[gpaw-users] Problem running parallel GPAW

Tue Apr 24 11:28:08 CEST 2012

Hi LIst

I have recently installed GPAW, ASE3 and DACAPO on a cluster,
consisting of 42 nodes of 12 cores each.

I am using Redhat Enterprise 6.0 as my OS, OpenMPI 1.5.3 and TOPQUE.

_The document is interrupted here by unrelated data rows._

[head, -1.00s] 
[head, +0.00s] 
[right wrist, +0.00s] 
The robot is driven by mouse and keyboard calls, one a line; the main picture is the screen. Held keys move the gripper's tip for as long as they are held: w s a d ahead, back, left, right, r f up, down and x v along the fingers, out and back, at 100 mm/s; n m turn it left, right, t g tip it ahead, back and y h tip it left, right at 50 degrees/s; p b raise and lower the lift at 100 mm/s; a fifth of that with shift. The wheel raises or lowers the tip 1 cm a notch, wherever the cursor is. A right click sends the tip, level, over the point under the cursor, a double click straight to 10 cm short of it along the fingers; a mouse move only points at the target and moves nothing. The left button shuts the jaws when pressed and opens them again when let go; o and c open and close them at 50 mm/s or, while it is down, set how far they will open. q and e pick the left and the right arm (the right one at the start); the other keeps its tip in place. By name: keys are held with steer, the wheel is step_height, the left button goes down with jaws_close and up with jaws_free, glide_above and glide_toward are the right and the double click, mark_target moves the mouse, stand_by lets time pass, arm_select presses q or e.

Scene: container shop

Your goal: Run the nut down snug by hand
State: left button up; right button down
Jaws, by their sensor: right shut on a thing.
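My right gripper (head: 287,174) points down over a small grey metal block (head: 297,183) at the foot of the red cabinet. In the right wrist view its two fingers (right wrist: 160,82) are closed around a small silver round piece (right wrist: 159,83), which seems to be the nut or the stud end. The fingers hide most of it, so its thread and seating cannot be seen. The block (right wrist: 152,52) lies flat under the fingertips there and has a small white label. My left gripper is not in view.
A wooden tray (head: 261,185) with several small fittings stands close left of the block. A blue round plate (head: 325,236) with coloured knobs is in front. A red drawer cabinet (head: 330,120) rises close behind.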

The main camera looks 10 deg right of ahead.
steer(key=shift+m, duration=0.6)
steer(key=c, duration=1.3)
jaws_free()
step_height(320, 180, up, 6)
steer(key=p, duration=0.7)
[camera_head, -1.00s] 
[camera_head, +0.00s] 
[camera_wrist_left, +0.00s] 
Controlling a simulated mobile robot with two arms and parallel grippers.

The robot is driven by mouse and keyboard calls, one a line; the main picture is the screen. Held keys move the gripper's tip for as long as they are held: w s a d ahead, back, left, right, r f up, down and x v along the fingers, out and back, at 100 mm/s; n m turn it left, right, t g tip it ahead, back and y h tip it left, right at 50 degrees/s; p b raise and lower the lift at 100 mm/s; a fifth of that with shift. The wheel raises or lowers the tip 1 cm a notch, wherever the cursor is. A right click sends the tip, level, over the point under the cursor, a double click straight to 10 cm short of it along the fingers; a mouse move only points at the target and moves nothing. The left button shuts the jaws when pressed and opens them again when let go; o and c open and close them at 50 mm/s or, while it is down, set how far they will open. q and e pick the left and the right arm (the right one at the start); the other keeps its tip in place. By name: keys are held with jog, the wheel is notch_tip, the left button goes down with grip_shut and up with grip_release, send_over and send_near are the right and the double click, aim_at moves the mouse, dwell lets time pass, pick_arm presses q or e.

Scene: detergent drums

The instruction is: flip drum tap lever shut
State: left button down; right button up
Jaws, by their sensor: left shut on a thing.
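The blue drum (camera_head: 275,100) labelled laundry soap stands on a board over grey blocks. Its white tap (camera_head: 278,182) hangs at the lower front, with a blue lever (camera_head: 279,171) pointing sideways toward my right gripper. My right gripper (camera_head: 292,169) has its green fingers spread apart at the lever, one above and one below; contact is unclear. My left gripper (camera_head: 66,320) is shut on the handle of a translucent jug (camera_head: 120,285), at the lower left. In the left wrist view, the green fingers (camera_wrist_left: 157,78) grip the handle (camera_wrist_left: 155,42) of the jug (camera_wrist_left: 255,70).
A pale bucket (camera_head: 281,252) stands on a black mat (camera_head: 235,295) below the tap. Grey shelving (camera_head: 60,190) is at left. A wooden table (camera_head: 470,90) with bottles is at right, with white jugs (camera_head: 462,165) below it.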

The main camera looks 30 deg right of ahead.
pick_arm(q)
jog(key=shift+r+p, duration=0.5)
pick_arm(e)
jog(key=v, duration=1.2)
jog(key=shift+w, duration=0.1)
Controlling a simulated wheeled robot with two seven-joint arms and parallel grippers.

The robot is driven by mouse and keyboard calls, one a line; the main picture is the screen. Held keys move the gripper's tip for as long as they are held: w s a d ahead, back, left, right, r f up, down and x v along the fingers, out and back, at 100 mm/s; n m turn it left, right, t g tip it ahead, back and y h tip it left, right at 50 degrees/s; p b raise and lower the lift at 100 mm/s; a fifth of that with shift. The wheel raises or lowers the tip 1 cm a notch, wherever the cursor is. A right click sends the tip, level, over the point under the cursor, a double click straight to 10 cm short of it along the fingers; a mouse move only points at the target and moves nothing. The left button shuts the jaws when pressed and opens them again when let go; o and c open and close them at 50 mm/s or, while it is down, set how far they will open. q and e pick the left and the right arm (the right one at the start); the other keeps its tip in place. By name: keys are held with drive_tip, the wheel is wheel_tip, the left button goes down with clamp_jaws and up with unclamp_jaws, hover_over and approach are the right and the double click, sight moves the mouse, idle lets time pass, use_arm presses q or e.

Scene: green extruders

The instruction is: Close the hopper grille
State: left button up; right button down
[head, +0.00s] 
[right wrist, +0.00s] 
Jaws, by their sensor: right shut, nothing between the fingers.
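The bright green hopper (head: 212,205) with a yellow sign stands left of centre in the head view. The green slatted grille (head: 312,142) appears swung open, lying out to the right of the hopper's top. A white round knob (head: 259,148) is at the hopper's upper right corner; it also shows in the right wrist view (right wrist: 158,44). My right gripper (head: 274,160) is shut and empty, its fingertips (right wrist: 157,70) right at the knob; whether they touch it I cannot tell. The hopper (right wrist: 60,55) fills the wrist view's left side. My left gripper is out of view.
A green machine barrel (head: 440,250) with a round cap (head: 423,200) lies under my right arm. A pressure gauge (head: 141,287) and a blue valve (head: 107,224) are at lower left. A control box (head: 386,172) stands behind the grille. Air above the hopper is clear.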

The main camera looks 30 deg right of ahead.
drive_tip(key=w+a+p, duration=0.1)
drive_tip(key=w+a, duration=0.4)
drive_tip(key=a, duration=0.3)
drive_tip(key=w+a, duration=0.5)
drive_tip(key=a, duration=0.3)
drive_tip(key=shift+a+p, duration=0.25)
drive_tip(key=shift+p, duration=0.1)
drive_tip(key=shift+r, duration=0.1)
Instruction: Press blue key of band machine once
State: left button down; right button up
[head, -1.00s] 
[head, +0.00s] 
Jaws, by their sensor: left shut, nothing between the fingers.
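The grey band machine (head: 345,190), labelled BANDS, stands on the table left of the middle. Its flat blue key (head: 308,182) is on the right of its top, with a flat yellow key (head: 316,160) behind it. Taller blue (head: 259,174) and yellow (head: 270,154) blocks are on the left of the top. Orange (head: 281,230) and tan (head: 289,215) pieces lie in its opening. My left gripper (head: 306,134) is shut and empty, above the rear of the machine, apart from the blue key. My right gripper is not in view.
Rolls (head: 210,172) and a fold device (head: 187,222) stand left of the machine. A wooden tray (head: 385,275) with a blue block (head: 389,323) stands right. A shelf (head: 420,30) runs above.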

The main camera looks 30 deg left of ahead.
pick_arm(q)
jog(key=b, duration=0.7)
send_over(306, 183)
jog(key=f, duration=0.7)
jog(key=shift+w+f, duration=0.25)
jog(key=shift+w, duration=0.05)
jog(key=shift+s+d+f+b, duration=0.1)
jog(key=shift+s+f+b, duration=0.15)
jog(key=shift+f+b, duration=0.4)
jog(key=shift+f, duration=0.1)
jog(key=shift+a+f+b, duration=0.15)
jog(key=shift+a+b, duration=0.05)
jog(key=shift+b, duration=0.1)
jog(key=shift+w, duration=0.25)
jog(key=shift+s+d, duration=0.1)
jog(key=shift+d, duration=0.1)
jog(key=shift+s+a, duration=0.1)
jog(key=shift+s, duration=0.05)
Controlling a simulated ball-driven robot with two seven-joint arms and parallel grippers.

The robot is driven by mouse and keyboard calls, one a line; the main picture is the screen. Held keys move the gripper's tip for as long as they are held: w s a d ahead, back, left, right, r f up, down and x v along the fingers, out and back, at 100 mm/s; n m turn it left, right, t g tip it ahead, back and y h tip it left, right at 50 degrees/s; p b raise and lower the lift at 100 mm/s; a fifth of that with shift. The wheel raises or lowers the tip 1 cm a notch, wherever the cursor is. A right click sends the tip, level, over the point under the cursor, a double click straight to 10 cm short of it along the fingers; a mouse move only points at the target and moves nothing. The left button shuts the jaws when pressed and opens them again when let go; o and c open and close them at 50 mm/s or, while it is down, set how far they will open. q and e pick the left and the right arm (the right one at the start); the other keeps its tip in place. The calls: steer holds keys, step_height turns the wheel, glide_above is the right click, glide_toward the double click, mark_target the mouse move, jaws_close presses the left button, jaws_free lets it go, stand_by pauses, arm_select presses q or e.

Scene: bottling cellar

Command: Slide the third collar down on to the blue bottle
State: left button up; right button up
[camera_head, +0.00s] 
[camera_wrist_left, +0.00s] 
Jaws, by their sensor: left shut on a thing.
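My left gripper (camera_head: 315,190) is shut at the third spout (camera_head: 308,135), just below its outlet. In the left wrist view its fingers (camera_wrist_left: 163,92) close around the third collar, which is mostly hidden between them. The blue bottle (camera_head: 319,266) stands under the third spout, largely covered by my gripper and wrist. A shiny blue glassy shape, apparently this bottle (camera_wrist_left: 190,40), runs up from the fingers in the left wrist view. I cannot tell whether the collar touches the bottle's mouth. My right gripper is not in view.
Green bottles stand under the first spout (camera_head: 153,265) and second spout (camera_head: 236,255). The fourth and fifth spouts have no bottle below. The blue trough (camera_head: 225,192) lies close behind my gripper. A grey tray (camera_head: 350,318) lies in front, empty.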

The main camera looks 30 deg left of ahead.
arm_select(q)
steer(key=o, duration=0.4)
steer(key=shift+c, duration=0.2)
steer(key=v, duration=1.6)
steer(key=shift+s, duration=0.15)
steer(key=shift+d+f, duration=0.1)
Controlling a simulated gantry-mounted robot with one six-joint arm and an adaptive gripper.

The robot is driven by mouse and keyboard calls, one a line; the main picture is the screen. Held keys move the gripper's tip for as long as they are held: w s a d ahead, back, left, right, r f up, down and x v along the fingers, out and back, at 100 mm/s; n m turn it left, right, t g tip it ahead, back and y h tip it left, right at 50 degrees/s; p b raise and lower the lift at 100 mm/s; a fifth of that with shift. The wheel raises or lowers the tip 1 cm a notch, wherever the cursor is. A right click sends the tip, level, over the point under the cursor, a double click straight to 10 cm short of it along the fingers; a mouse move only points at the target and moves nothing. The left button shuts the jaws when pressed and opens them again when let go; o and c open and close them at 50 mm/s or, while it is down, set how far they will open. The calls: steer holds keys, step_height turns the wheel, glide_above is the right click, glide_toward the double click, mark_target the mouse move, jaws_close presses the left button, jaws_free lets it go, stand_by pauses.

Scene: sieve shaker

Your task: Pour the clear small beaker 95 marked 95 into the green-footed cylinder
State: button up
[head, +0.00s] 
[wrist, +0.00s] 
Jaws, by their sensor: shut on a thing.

I have absoutely no problems running parallel GPAW aplications, as
long as alle the porcesses are on the same node. However, as soon as i
spread the processes over more than one node, i get into trouble. The
stderr file from the TORQUE job give me:

"
[DFT046][[35378,1],5][btl_tcp_frag.c:215:mca_btl_tcp_frag_recv]
mca_btl_tcp_frag_recv: readv failed: Connection reset by peer (104)
[DFT046][[35378,1],10][btl_tcp_frag.c:215:mca_btl_tcp_frag_recv]
mca_btl_tcp_frag_recv: readv failed: Connection reset by peer (104)
[DFT046][[35378,1],4][btl_tcp_frag.c:215:mca_btl_tcp_frag_recv]
mca_btl_tcp_frag_recv: readv failed: Connection reset by peer (104)
[DFT046][[35378,1],7][btl_tcp_frag.c:215:mca_btl_tcp_frag_recv]
mca_btl_tcp_frag_recv: readv failed: Connection reset by peer (104)
[DFT046][[35378,1],1][btl_tcp_frag.c:215:mca_btl_tcp_frag_recv]
mca_btl_tcp_frag_recv: readv failed: Connection reset by peer (104)
[DFT046][[35378,1],6][btl_tcp_frag.c:215:mca_btl_tcp_frag_recv]
mca_btl_tcp_frag_recv: readv failed: Connection reset by peer (104)
=>> PBS: job killed: node 1 (DFT045) requested job terminate, 'EOF'
(code 1099) - received SISTER_EOF attempting to communicate with
sister MOM's
mpirun: killing job...

"

And from the mom logs, i simply get a "sister process died" kinf of message.

I have tried to run a simple "MPI HELLO WORLD" test on as much af 10
nodes, utilizing all cores, and i have no trouble doing that.

Does anybody has expieiences like this?

Regards

Jesper Selknæs